I had absolutely no words to explain to him the difference between Christianity and Mormonism. Frustration welled up like a tide within me. I’m here in a country with few Christians and I can do so little. I had only been playing with the idea of taking another round of Thai lessons. I quit playing and made a decision. If the school worked out at all, I would go – even though it meant twice weekly journeys by tiresome song taus. I will learn to speak Thai with reasonable fluency or die trying.

I can take a class now thanks to Shelby Banks who has come to help me teach the kids. She’ll be here six weeks or so. She hasn’t recovered from jet lag yet, but immediately jumped in to help me anyway. With her help I will have time to work on Thai and on my big writing projects.

And take an occasional nap.

Our new kids, Moses and Nora, are picking up English quickly. They are also a big help to me. Since they don’t attend school with the other kids, they cheerfully help with the housework so I have time to teach them. They will progress even faster with Shelby to take a teaching shift.

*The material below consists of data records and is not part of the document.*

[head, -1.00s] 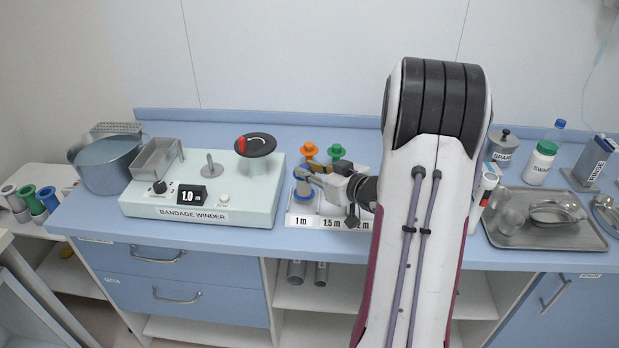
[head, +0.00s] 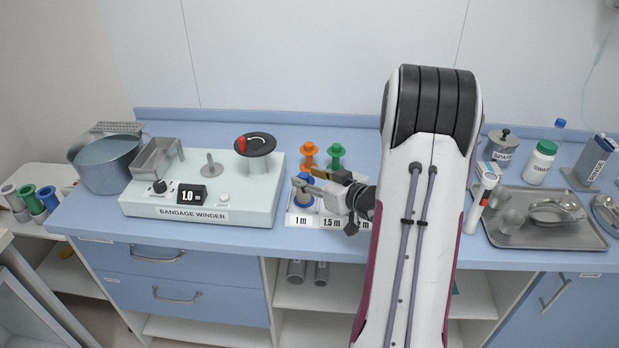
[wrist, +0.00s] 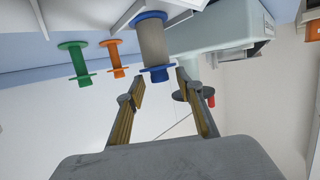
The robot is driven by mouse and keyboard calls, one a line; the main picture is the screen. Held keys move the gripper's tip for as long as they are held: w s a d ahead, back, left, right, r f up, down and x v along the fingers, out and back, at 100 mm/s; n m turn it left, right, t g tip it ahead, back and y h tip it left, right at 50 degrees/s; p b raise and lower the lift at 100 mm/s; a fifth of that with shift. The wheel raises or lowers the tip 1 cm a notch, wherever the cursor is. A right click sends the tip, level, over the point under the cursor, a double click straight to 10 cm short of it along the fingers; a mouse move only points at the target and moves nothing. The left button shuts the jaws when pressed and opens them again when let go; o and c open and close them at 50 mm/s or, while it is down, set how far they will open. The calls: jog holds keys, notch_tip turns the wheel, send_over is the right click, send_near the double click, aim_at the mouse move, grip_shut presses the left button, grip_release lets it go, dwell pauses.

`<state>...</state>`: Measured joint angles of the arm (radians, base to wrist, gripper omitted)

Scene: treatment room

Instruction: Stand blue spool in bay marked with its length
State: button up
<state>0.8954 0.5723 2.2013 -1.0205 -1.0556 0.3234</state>
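The blue spool (head: 304,196), wound with grey-beige bandage, stands about upright in the white rack's bay behind the "1 m" label (head: 300,221). In the wrist view the spool (wrist: 153,42) appears upside down, its wide blue flange at the white rack (wrist: 184,8). My gripper (head: 309,185) is at the spool's upper part. In the wrist view my gripper's fingers (wrist: 160,78) are apart, one on each side of the spool's small end, with gaps showing.
An orange spool (head: 309,155) and a green spool (head: 336,156) stand behind the rack's labelled bays. The winder (head: 250,200) is left of the rack, its crank disc (head: 262,147) raised. A white tube (head: 481,200) and a metal tray (head: 505,236) are to the right.

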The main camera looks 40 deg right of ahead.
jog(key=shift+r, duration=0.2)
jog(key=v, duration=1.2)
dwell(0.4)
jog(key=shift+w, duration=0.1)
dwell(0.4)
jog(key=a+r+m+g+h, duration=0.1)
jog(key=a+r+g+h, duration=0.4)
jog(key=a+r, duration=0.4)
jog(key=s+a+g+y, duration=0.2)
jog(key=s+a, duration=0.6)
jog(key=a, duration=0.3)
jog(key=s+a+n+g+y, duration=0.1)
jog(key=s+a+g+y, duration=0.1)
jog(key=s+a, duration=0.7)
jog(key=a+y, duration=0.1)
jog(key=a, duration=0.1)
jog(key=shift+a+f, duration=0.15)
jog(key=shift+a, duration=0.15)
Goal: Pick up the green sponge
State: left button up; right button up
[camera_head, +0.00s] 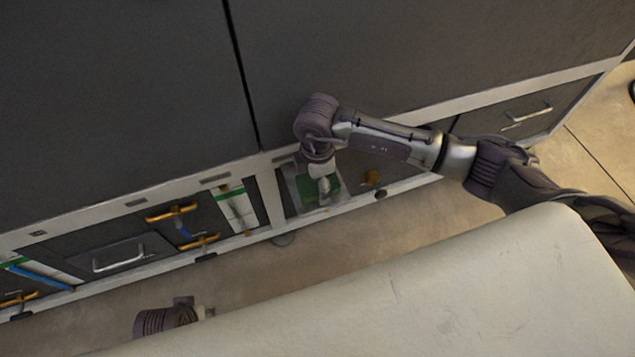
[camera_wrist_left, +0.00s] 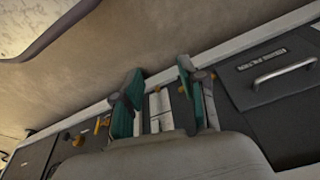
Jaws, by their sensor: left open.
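The green sponge (camera_head: 306,194) lies in an open compartment of the low cabinet row in the head view, partly covered by my right gripper. My right gripper (camera_head: 324,190) points down right over the sponge. Its fingers are small and partly hidden by the wrist, so I cannot tell whether they are open, shut or touching the sponge. My left gripper (camera_wrist_left: 158,92) is open and empty in the left wrist view, its two teal-padded fingers apart. In the head view only part of my left arm shows at the bottom left, well away from the sponge.
Light rails frame the compartment. A drawer with a metal handle (camera_head: 527,115) is to the right, another handle (camera_head: 118,256) to the left. Orange-handled tools (camera_head: 172,211) hang left of the compartment. Large dark panels rise behind.

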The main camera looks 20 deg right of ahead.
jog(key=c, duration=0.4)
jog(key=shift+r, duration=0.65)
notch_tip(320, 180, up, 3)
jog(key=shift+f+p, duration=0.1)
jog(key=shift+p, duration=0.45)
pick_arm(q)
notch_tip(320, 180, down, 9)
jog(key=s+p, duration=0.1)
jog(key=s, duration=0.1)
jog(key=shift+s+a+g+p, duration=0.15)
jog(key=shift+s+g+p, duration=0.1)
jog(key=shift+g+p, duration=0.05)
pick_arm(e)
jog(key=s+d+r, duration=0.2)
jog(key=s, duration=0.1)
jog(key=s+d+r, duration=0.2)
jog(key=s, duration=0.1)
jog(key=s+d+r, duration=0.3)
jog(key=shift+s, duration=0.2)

Moses is 18 and attends the Thai informal school one day a week. It’s somewhat like GED classes and he is working toward his high school diploma. The other days he studies English with me.

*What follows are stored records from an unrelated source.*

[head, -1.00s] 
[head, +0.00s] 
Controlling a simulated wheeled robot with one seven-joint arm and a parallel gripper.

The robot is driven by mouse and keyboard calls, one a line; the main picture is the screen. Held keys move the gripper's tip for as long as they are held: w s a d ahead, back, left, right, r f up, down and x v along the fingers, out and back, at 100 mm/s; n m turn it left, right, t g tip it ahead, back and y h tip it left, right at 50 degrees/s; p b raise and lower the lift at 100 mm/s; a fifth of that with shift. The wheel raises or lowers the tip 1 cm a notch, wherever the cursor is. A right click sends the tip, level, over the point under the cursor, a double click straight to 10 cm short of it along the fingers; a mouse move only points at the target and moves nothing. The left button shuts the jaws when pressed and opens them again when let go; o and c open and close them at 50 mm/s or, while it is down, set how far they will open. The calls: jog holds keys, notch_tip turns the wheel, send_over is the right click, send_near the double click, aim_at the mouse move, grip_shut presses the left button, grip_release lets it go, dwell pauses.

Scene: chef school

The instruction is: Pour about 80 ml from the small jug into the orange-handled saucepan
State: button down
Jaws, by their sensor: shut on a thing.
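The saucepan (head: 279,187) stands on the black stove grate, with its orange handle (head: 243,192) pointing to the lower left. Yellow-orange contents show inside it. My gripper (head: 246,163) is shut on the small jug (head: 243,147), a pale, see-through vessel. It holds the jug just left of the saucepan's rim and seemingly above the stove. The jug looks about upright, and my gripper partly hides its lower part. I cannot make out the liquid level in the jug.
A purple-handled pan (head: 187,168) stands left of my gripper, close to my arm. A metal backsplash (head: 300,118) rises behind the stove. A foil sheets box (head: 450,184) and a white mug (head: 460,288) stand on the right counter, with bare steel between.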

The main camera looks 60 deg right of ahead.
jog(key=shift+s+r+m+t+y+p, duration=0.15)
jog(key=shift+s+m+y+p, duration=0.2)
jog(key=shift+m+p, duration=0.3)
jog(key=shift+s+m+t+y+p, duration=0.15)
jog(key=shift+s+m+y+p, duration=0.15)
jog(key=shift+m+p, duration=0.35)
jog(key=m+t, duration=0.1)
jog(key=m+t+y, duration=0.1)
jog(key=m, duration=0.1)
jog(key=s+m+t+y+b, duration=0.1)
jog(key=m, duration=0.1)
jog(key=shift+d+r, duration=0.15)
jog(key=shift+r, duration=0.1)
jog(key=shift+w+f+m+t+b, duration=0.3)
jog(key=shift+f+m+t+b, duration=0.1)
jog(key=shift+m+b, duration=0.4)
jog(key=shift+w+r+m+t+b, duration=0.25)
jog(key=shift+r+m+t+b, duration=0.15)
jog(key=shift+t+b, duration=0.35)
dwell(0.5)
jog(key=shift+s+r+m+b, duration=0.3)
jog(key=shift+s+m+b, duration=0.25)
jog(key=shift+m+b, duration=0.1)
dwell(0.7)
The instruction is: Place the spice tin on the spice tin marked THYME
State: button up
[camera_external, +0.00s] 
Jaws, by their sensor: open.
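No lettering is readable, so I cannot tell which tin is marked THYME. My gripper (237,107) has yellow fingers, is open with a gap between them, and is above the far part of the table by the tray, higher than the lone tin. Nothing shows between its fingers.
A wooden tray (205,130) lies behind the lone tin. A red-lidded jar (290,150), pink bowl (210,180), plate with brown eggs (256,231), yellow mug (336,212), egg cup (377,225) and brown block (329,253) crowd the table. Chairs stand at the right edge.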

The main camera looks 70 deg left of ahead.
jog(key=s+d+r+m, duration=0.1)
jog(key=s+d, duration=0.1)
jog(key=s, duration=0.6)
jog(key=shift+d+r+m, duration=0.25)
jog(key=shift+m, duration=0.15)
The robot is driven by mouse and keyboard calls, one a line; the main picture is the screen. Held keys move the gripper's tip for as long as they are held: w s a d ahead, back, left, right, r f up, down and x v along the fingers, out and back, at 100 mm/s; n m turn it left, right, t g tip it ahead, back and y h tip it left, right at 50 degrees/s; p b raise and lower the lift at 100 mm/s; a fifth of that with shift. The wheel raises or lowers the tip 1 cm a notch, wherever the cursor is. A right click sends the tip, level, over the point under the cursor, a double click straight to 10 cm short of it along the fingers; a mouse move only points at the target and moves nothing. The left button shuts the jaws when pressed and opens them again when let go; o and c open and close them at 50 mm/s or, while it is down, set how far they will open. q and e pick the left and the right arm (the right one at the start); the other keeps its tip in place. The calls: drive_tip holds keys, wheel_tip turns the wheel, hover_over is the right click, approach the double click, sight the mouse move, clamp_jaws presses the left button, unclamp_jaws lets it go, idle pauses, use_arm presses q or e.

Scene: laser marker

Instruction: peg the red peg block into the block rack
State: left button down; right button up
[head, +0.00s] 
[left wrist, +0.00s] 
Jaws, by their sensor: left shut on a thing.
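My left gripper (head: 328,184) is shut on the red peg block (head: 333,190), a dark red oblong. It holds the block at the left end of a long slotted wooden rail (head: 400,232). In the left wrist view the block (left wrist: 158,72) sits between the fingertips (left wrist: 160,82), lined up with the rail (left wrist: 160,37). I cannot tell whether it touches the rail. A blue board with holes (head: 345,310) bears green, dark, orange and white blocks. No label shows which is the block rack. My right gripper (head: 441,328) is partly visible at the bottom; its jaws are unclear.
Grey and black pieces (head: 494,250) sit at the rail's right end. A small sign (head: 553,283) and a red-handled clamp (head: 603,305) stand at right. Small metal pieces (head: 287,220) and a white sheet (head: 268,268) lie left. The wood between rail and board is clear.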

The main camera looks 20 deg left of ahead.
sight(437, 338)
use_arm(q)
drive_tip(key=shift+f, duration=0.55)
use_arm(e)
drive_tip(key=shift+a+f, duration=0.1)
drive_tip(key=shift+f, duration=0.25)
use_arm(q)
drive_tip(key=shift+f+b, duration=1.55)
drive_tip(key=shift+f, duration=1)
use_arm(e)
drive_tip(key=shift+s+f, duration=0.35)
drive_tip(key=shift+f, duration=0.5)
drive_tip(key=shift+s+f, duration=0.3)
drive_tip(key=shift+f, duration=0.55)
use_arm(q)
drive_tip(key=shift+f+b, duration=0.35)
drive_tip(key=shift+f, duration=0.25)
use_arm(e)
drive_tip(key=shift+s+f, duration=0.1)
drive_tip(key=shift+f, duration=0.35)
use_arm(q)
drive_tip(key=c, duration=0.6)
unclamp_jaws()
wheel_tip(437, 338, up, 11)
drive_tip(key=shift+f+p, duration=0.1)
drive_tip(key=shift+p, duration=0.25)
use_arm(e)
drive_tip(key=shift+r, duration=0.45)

Nora came too late to enroll in the informal school, and the kids’ school refused to take her a week after school started. No problem. She is 15 and legally doesn’t have to attend school. She will just study with me until November when she can join the informal school class.

Shelby will supervise them in the afternoons while I am at Thai class. A few weeks after she has to go home, another young friend, Kimmie Hasselbusch, will come from Ohio to stay with us and help. She will be with us for several months. I am so thankful for these ladies who have a heart for missions and are willing to help with the often-unglamorous job of caring for young teenagers.

In other news, the brakes went out on the truck this week – thankfully not the day Paul was traveling to visit churches in the mountains. It will be in the shop until Wednesday, so we won’t be able to travel to a village this Sunday.  We will have services at home and William will translate.  He does a good job and it’s excellent practice for him.  Perhaps the Lord is planning a training day for a future translator!

Tomorrow is the day we planned to celebrate Molly’s fourteenth birthday with an outing. We won’t be going to a waterfall as we planned, but we girls will go do some shopping – by song tau.

As usual, we have had disappointment and difficulties these last few weeks, but every one of them has led to blessings. What a comfort that the Lord knows the way we should take. He leads and never fails to encourage us. He is good!